### WHAT IS REQUIRED
Begin with the line that contains "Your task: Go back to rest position", end with the line that contains "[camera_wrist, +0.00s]", and extract exactly that stretch of lines.

### SUPPLIED DATA
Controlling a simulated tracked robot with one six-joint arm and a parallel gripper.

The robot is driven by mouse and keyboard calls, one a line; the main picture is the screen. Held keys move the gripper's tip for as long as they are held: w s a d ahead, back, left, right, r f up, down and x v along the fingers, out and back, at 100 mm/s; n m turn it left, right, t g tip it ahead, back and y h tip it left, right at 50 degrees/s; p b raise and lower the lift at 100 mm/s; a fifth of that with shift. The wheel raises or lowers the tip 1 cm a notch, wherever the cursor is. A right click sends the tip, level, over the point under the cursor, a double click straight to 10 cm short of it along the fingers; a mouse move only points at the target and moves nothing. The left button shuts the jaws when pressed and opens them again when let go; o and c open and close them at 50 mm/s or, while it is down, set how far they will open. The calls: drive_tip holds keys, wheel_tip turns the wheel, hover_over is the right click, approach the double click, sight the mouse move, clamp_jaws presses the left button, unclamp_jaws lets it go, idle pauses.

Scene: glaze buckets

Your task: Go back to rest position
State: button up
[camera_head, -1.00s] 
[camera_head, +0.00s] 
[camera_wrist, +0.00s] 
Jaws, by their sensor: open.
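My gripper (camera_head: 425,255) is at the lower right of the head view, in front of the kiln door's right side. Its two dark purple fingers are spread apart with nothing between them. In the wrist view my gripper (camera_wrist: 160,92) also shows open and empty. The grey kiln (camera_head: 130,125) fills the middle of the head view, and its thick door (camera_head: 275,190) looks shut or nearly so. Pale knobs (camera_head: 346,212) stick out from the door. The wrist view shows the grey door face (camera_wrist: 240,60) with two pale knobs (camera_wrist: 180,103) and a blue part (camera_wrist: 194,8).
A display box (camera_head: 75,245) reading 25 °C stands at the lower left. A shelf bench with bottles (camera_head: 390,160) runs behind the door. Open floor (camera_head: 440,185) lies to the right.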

---

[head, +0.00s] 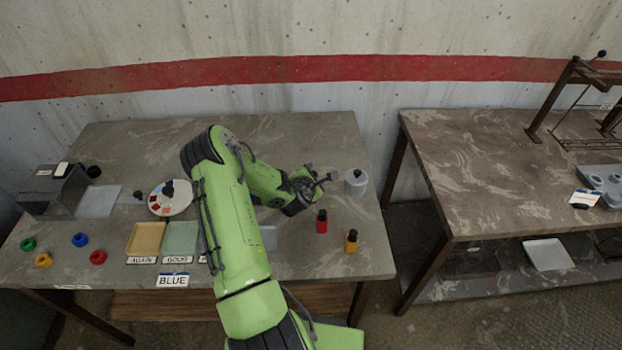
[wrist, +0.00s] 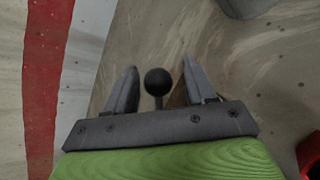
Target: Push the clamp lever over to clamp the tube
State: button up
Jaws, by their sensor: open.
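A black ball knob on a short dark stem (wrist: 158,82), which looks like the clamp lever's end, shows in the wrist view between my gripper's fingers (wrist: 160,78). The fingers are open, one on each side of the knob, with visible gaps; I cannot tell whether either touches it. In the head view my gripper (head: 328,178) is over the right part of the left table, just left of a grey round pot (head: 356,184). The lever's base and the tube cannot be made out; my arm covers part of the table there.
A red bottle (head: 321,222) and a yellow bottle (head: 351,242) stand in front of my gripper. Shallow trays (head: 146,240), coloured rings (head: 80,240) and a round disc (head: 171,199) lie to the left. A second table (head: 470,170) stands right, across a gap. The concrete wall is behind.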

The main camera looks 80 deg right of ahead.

==

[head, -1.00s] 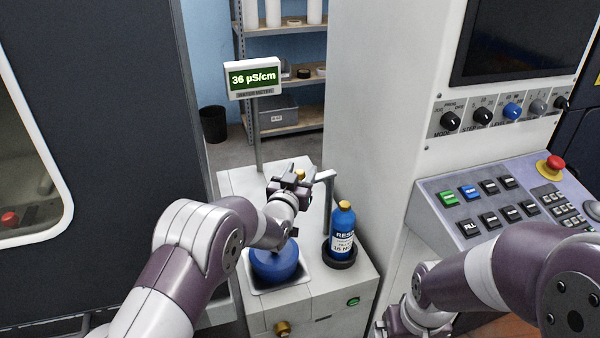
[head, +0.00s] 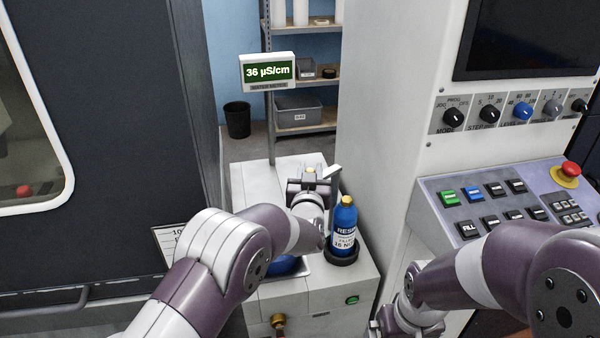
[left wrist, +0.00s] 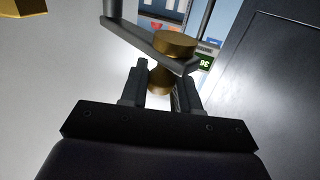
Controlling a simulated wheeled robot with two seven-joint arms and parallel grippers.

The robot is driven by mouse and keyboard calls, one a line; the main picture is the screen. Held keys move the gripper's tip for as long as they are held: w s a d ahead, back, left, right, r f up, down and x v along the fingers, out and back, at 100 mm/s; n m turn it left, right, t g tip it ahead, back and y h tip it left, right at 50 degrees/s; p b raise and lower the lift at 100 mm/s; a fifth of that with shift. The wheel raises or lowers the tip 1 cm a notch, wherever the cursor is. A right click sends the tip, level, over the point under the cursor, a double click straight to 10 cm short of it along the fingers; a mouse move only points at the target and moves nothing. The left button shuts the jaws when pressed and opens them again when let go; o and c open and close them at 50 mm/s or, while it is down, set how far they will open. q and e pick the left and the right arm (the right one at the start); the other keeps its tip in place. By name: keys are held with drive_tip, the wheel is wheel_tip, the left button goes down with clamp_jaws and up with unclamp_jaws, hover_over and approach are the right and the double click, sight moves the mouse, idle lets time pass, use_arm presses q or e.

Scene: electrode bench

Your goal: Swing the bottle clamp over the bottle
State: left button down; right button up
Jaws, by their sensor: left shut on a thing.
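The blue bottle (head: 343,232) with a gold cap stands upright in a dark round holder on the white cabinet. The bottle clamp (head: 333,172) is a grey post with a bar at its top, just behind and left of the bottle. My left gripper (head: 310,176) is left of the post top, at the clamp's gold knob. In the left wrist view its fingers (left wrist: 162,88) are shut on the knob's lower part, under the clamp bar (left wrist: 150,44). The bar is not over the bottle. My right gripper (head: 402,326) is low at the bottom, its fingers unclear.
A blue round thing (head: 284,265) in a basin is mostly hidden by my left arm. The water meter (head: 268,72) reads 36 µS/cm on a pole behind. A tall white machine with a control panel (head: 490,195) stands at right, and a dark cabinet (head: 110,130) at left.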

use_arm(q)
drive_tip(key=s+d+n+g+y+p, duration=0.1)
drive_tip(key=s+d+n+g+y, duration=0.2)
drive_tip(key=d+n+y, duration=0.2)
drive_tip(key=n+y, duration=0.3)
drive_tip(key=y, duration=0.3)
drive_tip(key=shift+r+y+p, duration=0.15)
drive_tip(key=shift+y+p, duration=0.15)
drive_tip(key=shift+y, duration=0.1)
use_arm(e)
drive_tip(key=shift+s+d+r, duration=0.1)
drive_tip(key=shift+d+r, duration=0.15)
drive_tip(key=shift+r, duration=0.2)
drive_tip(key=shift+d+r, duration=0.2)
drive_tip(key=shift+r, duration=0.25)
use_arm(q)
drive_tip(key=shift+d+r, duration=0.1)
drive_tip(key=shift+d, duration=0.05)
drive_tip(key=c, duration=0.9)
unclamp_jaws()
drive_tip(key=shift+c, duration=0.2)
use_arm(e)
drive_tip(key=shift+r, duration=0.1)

### WRITTEN SOLUTION
Your task: Go back to rest position
State: button up
[camera_head, -1.00s] 
[camera_head, +0.00s] 
[camera_wrist, +0.00s] 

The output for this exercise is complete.